In one of his first campaign encounters with ordinary people, Gordon Brown came off worst yesterday when he was questioned by young first-time voters. The Prime Minister lost his temper and stumbled over his answers as he came under withering attack about immigration and his expenses.

After weeks of being transported from one photo opportunity with Labour party members to another, faced with real voters on Radio 1’s Newsbeat Mr Brown was repeatedly interrupted and urged to admit his mistakes.

He was forced on to the back foot over his claim for thousands of pounds to pay his brother to hire a cleaner for his second home.

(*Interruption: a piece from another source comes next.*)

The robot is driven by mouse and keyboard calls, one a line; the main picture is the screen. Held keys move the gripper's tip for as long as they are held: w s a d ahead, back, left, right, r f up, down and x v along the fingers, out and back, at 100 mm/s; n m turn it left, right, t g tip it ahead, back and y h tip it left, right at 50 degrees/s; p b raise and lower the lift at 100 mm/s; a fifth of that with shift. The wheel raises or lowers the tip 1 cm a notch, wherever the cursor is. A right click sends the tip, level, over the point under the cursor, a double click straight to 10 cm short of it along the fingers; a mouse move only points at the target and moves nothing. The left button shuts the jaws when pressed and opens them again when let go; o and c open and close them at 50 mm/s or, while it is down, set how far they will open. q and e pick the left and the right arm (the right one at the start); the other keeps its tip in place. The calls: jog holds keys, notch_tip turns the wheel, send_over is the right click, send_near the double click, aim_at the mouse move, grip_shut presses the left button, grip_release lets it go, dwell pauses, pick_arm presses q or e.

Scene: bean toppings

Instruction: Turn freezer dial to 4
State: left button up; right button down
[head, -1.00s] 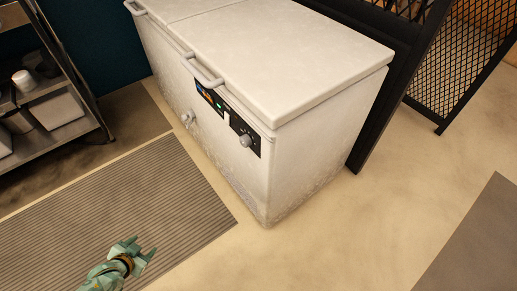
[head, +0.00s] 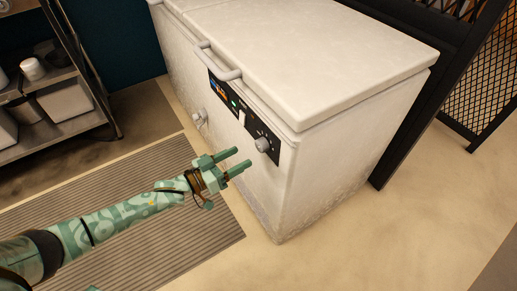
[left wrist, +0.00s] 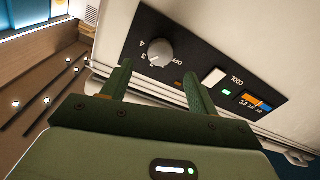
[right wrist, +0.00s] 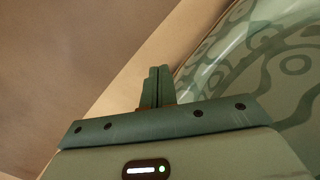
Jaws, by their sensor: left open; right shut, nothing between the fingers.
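The white chest freezer (head: 340,170) stands ahead with a black control panel on its front edge. The grey round dial (head: 262,145) sits on that panel. In the left wrist view the dial (left wrist: 159,52) shows beside the printed numbers 3 and 4 and the word OFF; its exact setting is hard to tell. My left gripper (head: 243,159) is open, its fingers pointing at the dial and apart from it. In the left wrist view the fingertips (left wrist: 160,70) lie just below the dial on either side. My right gripper (right wrist: 159,70) is shut and empty.
The panel also carries a green light (left wrist: 227,92), a white switch (left wrist: 215,77) and a coloured display (left wrist: 255,101). A freezer handle (head: 218,66) juts out above the panel. A metal shelf rack (head: 85,85) stands left. A ribbed mat (head: 120,190) covers the floor before the freezer.

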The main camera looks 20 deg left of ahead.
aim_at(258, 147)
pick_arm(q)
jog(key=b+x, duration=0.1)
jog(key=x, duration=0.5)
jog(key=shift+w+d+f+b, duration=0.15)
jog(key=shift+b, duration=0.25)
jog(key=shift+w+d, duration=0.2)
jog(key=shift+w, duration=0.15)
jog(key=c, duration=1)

Gordon Brown being interviewed by BBC Radio 1’s Tulip Mazumdar today where he became increasingly defensive as he took questions from first time voters

One questioner in the programme presented by Tulip Mazumdar was Rachel Barr, 18, a student at Edinburgh University. Barr: Young people aren’t voting at the moment. I think that’s partly due to the MPs expenses scandal. They don’t have much trust in politicians or in politics any more. How do you plan to engage young people in politics again?

Brown: I’m shocked what some MPs did. It was a scandal. My father was a minister of the church. I was taught that honesty was the most important thing . . . I’m not in politics for what I can get out of it.

Mazumdar: What about your expenses because you claimed thousands of pounds for cleaning? What was going through your head when you thought it was OK for the taxpayer to pay for that?

Brown [irritated]: I’ve got to stay in two places at once. Right. And I’ve got my wife and my children. Mazumdar: But for your cleaning?

Brown: I had a cleaner and paid her a decent wage and at that time people thought it was acceptable if you had someone to clean your house, it was an acceptable expense.

Barr: [It’s] insulting that we pay for your cleaning.

Mr Brown then faced a young voter who said her builder uncle was out of a job because immigration had got ‘out of control’.

Siobhan Randles, 25, demanded on nine separate occasions that Mr Brown explain why Labour had failed to introduce tougher immigration controls before he set up a points system in 2007.

The Prime Minister appeared to patronise his questioner by explaining: ‘It’s called the Australian style points system because it’s used in Australia.’

A succession of questions called on him to admit that Labour ‘got it wrong’ when it estimated that only 13,000 Eastern Europeans would arrive after joining the EU. In fact more than a million migrants from new EU states have come since 2004.

The Prime Minister replied: ‘I don’t think [we got it] wrong. We didn’t misjudge it.’

Miss Randles hit back: ‘How do you expect us to restore our faith and trust in you when you can’t admit that there’s a problem?’

Mr Brown conceded: ‘I said there has been a problem and we’re dealing with it by tightening up the controls on immigration.’